Menurut Pasal 63 ayat (1) UUPPMI, PMI Perseorangan dapat bekerja ke luar negeri pada Pemberi Kerja berbadan hukum. PMI Perseorangan wajib melapor pada instansi yang menyelenggarakan urusan pemerintahan di bidang ketenagakerjaan dan Perwakilan Republik Indonesia (Pasal 63 ayat (3) UUPPBMI) dan ketentuan lebih lanjut mengenai PMI Perseorangan, diatur dengan Peraturan Menteri. (Pasal 63 ayat (4) UUPPBMI).
Kalau dicermati secara kritis, maka pengaturan terkait PMI Perseorangan dalam UUPPMI, memiliki sejumlah kelemahan substantif. Apalagi dalam Pasal 63 ayat (2) UUPPBMI, ditegaskan bahwa "segala risiko ketenagakerjaan yang dialami oleh PMI Perseorangan, menjadi tanggung jawab sendiri". Ketentuan Pasal 63 ayat (2) UUPPBMI ini, membuka ruang bagi negara untuk lari dari tanggung jawab atas perlindungan bagi seluruh warga negara, sebagaimana amanat konstitusi.
Kelemahan substantif lainnya yang berhubungan dengan PMI Perseorangan adalah penggunaan kata "dapat" oleh para perumus UUPPMI yang terdapat pada Pasal 63 ayat (1) UUPPMI. Kata 'dapat' dalam rumusan Pasal 63 ayat (1) UUPPMI merupakan ketentuan "karet" yang mengandung tafsir bahwa dapat juga bekerja pada perseorangan. Artinya, PMI Perseorangan yang akan bekerja disektor rumah tangga, juga dimungkinkan untuk bekerja secara perseorangan/mandiri pada pemeberi kerja perseorangan di luar negeri.

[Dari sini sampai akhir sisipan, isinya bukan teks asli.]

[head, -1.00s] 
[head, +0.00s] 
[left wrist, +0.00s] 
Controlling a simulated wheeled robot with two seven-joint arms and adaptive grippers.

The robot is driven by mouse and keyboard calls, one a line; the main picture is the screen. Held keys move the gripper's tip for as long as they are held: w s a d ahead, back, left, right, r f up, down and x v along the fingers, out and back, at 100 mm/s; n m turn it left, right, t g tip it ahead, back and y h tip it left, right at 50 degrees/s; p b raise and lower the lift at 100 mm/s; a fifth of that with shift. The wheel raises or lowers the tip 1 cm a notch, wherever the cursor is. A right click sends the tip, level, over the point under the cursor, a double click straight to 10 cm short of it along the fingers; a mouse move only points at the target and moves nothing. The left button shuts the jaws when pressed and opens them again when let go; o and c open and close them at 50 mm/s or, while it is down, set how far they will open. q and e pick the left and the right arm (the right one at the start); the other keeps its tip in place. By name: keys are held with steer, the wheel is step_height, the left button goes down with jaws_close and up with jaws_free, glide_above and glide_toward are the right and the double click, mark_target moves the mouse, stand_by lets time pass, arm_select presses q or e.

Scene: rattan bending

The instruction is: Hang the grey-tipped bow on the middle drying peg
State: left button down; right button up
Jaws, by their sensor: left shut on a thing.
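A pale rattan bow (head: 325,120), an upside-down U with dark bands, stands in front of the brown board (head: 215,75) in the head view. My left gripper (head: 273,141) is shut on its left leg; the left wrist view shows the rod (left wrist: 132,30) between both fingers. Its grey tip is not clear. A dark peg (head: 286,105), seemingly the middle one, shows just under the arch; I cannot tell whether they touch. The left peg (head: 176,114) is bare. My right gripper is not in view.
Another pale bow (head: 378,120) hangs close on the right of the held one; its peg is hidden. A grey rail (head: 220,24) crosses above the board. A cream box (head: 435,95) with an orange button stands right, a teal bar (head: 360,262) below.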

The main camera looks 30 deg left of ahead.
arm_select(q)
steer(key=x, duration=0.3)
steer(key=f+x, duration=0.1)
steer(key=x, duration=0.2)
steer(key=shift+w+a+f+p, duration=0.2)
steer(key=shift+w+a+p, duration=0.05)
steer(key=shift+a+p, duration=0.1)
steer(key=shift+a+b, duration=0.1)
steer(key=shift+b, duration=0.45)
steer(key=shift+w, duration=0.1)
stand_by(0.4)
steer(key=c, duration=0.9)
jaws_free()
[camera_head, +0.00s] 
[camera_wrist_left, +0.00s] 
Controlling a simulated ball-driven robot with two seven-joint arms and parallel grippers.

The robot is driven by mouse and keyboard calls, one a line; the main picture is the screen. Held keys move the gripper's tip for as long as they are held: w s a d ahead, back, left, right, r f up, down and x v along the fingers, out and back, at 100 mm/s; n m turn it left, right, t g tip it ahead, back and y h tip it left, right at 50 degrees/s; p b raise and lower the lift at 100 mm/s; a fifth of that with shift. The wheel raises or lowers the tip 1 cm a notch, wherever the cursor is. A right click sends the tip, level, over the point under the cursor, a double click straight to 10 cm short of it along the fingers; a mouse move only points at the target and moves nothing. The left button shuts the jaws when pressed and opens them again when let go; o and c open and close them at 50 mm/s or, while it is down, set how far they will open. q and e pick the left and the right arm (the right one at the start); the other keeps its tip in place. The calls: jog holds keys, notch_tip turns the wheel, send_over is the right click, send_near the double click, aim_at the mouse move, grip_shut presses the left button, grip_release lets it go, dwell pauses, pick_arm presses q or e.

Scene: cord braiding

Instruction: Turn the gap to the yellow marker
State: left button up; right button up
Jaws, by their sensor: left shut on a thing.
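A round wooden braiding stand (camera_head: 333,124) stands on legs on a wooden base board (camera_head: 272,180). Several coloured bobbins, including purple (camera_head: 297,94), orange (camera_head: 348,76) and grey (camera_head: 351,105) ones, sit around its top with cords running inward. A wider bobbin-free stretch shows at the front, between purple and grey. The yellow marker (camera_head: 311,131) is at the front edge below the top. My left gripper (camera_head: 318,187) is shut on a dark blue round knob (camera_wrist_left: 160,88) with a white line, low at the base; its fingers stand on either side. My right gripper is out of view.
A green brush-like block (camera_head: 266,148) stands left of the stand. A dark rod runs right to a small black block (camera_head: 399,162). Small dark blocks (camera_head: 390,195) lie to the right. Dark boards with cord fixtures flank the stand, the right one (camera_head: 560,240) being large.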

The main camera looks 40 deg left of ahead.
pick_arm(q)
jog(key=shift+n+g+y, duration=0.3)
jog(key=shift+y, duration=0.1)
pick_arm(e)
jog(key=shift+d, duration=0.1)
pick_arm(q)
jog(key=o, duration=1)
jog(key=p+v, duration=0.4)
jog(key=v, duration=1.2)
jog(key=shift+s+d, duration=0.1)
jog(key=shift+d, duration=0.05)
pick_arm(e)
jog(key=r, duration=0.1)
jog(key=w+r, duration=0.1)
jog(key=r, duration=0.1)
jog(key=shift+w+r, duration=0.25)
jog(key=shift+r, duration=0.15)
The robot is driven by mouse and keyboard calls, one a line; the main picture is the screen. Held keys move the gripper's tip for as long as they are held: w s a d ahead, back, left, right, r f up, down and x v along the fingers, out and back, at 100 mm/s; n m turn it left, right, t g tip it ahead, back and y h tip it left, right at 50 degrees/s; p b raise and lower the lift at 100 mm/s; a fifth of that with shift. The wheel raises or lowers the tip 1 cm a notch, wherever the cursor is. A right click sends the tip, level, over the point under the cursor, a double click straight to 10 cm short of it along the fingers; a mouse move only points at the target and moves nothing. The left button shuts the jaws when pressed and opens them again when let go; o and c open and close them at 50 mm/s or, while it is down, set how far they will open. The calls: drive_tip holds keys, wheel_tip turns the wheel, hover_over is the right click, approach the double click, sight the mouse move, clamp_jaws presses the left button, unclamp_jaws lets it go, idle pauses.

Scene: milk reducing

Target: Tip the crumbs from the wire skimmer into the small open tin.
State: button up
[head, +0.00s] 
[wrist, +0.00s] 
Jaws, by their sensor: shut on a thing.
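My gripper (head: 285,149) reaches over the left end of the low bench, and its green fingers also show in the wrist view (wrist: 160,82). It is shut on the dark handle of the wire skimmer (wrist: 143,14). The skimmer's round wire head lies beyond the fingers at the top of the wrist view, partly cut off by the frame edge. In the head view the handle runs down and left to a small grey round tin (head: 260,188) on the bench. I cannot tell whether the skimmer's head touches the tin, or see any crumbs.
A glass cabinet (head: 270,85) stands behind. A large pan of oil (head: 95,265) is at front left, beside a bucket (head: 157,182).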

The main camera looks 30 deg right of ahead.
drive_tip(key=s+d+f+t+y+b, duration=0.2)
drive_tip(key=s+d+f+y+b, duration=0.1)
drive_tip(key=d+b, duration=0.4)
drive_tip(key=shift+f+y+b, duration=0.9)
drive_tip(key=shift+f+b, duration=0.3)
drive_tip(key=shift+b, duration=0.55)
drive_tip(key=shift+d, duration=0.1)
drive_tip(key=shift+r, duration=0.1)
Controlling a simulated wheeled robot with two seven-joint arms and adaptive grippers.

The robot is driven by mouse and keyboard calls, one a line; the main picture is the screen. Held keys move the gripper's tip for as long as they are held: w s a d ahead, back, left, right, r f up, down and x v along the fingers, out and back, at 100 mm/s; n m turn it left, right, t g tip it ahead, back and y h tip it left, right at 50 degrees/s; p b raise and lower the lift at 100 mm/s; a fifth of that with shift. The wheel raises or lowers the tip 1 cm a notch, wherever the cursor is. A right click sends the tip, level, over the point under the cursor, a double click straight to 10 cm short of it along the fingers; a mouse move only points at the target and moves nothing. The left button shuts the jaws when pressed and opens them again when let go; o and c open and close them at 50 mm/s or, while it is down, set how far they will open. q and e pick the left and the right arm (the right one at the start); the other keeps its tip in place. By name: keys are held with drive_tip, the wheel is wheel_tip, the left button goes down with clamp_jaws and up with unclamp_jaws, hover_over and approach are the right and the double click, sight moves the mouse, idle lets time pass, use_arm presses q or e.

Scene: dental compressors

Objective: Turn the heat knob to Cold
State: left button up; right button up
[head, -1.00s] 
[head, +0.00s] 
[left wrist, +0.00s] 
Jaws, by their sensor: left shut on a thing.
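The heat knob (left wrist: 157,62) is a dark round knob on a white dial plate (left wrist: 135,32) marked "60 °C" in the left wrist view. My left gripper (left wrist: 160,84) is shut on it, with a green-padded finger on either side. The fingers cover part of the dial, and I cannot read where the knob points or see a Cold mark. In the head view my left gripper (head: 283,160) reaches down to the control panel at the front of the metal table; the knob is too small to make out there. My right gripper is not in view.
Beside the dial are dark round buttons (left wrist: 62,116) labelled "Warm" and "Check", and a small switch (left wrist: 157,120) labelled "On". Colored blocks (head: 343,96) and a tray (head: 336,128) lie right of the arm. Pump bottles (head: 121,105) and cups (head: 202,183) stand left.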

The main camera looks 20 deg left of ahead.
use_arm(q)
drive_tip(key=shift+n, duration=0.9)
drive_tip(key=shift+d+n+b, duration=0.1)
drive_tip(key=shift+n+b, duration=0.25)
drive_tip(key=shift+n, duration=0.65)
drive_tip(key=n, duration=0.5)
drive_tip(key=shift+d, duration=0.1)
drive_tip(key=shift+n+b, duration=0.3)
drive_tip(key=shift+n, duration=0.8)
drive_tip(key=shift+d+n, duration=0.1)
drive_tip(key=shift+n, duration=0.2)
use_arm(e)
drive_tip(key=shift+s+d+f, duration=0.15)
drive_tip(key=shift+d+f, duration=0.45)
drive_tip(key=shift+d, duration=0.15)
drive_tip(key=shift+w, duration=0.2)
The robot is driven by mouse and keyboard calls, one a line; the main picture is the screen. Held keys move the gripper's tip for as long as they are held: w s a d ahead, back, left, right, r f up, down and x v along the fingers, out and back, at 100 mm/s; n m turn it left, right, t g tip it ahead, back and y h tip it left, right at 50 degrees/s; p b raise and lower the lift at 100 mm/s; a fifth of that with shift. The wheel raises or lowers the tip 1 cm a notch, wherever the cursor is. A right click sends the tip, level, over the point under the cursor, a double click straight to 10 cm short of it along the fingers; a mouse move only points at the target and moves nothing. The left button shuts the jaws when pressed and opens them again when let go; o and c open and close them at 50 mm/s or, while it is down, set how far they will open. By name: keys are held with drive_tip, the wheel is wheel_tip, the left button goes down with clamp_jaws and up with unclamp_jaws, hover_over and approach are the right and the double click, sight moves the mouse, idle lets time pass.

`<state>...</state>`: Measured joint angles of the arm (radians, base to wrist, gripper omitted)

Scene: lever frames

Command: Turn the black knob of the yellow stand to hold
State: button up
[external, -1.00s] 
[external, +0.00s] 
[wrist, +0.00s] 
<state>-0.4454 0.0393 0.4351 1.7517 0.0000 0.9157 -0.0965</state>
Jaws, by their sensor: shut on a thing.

Risikonya adalah PMI Perseorangan yang bekerja disektor rumah tangga berpeluang besar untuk tereksploitasi dan menjadi korban kekerasan serta kesewenang-wenangan. Bahkan, mereka sangat rentan mengalami kejahatan atas harkat dan martabat manusia, serta perlakuan lain yang melanggar Hak Asasi Manusia. Argumen ini bertolak dari realita bahwa tidak sedikit PMI yang bekerja disektor rumah tangga di luar negeri, banyak yang mengalami penyiksaan hingga menemui ajal, padahal mereka bisa bekerja melalui pelaksana penempatan PMI ke luar negeri.